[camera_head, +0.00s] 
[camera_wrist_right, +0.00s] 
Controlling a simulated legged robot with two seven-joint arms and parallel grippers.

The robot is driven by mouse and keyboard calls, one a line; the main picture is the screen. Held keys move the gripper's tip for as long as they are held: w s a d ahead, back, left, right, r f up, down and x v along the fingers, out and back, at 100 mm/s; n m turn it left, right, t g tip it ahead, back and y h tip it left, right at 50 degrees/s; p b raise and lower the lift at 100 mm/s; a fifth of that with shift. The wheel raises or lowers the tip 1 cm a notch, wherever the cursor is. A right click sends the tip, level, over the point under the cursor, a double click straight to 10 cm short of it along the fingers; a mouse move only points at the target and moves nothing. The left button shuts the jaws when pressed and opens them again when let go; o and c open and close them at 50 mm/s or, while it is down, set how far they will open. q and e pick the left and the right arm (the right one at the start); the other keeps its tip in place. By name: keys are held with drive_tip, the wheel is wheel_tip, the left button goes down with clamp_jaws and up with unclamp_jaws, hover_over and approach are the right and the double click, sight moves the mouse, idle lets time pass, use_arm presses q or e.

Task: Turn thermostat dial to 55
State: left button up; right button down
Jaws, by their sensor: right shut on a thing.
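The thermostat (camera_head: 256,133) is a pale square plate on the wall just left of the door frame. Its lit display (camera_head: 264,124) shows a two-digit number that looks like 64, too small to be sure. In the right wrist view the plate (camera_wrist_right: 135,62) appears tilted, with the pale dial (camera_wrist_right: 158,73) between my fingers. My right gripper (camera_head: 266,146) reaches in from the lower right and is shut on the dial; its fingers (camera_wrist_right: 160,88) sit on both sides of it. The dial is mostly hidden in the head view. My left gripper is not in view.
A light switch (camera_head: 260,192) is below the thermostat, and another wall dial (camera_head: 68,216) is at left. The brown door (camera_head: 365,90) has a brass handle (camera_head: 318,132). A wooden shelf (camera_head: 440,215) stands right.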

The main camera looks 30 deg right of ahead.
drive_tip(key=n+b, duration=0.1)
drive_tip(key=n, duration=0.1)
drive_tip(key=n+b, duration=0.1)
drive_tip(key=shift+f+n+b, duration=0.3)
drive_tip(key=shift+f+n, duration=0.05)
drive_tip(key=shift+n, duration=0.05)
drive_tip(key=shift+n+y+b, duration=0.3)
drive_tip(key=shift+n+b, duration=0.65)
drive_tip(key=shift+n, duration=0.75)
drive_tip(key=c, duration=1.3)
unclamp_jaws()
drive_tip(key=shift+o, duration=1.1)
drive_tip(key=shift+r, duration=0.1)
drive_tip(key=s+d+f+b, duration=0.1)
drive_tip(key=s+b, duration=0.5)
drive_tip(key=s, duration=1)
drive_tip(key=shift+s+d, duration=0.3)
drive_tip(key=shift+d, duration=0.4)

= = = =

◆ **EXERCISE OBJECTIVE**: Write out all the data again, exactly as it appears.

◆ **WORKED ANSWER**:
[camera_head, +0.00s] 
[camera_wrist_right, +0.00s] 
Controlling a simulated legged robot with two seven-joint arms and parallel grippers.

The robot is driven by mouse and keyboard calls, one a line; the main picture is the screen. Held keys move the gripper's tip for as long as they are held: w s a d ahead, back, left, right, r f up, down and x v along the fingers, out and back, at 100 mm/s; n m turn it left, right, t g tip it ahead, back and y h tip it left, right at 50 degrees/s; p b raise and lower the lift at 100 mm/s; a fifth of that with shift. The wheel raises or lowers the tip 1 cm a notch, wherever the cursor is. A right click sends the tip, level, over the point under the cursor, a double click straight to 10 cm short of it along the fingers; a mouse move only points at the target and moves nothing. The left button shuts the jaws when pressed and opens them again when let go; o and c open and close them at 50 mm/s or, while it is down, set how far they will open. q and e pick the left and the right arm (the right one at the start); the other keeps its tip in place. By name: keys are held with drive_tip, the wheel is wheel_tip, the left button goes down with clamp_jaws and up with unclamp_jaws, hover_over and approach are the right and the double click, sight moves the mouse, idle lets time pass, use_arm presses q or e.

Task: Turn thermostat dial to 55
State: left button up; right button down
Jaws, by their sensor: right shut on a thing.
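The thermostat (camera_head: 256,133) is a pale square plate on the wall just left of the door frame. Its lit display (camera_head: 264,124) shows a two-digit number that looks like 64, too small to be sure. In the right wrist view the plate (camera_wrist_right: 135,62) appears tilted, with the pale dial (camera_wrist_right: 158,73) between my fingers. My right gripper (camera_head: 266,146) reaches in from the lower right and is shut on the dial; its fingers (camera_wrist_right: 160,88) sit on both sides of it. The dial is mostly hidden in the head view. My left gripper is not in view.
A light switch (camera_head: 260,192) is below the thermostat, and another wall dial (camera_head: 68,216) is at left. The brown door (camera_head: 365,90) has a brass handle (camera_head: 318,132). A wooden shelf (camera_head: 440,215) stands right.

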The main camera looks 30 deg right of ahead.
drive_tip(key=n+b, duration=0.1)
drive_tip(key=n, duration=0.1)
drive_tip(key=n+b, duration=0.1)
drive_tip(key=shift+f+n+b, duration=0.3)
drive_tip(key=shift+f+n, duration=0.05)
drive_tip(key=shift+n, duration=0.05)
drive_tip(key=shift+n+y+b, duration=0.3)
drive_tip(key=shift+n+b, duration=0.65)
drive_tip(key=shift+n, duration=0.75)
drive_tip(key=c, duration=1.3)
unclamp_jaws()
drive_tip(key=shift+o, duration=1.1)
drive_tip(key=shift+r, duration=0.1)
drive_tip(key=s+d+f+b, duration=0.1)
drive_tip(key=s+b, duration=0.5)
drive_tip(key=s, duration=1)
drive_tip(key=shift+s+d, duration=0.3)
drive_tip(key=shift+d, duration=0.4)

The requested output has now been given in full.